>>>

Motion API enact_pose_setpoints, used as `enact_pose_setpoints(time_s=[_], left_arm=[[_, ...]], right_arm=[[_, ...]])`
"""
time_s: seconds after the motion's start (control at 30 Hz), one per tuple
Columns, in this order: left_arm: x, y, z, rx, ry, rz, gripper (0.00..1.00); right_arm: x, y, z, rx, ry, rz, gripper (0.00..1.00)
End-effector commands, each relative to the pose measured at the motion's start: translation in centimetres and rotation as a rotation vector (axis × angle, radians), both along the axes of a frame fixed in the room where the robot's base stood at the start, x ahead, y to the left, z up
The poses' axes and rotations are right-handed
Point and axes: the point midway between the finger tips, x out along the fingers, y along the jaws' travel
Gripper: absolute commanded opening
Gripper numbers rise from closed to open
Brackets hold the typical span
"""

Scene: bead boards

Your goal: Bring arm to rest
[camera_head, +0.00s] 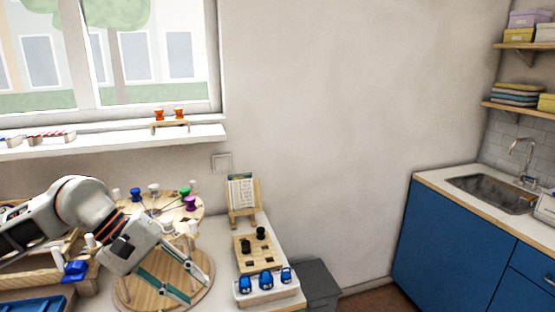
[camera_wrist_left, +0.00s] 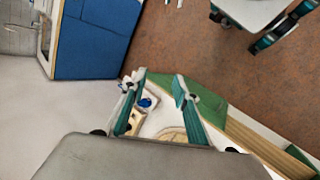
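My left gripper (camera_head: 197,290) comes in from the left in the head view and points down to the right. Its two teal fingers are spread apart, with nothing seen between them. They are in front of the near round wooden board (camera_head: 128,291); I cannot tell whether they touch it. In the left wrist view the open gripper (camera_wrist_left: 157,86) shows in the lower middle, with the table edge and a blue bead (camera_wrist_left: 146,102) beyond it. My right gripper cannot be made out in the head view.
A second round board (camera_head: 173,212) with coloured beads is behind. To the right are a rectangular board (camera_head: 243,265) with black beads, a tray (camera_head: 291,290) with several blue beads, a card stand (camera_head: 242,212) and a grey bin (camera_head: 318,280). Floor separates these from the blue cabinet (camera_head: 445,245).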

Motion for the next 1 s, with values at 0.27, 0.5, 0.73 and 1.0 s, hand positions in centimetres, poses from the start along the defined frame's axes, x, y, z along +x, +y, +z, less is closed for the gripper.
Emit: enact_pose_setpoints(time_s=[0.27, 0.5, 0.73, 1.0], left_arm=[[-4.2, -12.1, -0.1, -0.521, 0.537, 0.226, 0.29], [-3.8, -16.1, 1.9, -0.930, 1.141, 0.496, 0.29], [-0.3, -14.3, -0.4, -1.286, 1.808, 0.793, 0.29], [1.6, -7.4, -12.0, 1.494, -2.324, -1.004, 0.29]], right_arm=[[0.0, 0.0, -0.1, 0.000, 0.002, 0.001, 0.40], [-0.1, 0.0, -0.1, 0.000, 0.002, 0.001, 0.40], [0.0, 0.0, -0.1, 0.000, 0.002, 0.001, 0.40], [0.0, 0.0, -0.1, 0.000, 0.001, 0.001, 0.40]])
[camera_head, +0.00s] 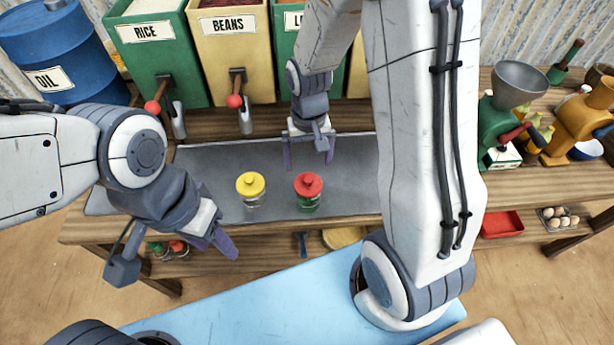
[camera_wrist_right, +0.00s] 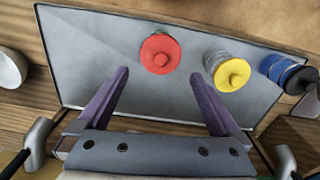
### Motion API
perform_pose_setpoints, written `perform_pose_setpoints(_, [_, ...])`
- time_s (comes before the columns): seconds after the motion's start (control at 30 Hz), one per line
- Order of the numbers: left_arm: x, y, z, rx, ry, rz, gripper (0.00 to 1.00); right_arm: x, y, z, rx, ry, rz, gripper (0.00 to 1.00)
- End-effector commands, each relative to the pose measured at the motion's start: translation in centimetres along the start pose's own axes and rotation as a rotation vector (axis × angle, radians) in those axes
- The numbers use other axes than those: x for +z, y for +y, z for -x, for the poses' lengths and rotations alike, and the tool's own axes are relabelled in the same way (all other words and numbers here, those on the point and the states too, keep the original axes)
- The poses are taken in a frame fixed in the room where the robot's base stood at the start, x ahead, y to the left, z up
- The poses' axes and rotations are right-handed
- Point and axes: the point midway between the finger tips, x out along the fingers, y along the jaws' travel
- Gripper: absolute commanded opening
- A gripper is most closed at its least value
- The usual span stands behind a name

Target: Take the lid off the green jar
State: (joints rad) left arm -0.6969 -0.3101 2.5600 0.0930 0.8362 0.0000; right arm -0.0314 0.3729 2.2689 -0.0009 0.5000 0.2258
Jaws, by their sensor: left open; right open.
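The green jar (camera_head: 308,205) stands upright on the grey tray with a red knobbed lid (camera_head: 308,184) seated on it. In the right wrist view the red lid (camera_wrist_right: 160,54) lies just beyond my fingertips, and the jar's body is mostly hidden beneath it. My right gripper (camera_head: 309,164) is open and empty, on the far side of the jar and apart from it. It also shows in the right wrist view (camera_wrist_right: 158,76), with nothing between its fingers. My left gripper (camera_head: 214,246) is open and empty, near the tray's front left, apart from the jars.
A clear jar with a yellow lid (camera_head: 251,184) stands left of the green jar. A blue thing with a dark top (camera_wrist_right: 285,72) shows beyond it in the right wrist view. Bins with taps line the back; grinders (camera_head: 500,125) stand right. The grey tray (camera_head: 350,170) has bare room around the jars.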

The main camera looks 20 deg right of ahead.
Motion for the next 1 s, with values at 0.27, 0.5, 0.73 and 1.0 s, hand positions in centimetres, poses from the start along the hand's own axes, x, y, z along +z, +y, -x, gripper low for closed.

<<<

TASK DETAILS:
Return exactly the lines from the one with "for the gripper." to the one with "- Order of the", inclusive, and nothing else; skip the pictures.

WRITTEN RESPONSE:
Motion for the next 1 s, with values at 0.27, 0.5, 0.73 and 1.0 s, hand positions in centimetres, poses from the start along the defined frame's axes, x, y, z along +x, +y, +z, less is closed for the gripper.
Emit: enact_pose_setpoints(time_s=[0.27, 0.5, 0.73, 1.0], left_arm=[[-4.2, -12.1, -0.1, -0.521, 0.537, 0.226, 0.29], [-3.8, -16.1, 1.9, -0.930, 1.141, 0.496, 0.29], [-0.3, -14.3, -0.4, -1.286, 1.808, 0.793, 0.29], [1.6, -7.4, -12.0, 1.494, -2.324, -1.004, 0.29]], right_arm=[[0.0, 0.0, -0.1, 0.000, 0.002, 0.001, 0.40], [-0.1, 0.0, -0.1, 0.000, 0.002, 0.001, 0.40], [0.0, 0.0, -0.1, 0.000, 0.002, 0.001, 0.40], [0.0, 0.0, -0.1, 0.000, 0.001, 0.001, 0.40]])
[camera_head, +0.00s] 
[camera_wrist_right, +0.00s] 
### Motion API
perform_pose_setpoints, written `perform_pose_setpoints(_, [_, ...])`
- time_s (comes before the columns): seconds after the motion's start (control at 30 Hz), one per line
- Order of the numbers: left_arm: x, y, z, rx, ry, rz, gripper (0.00 to 1.00); right_arm: x, y, z, rx, ry, rz, gripper (0.00 to 1.00)

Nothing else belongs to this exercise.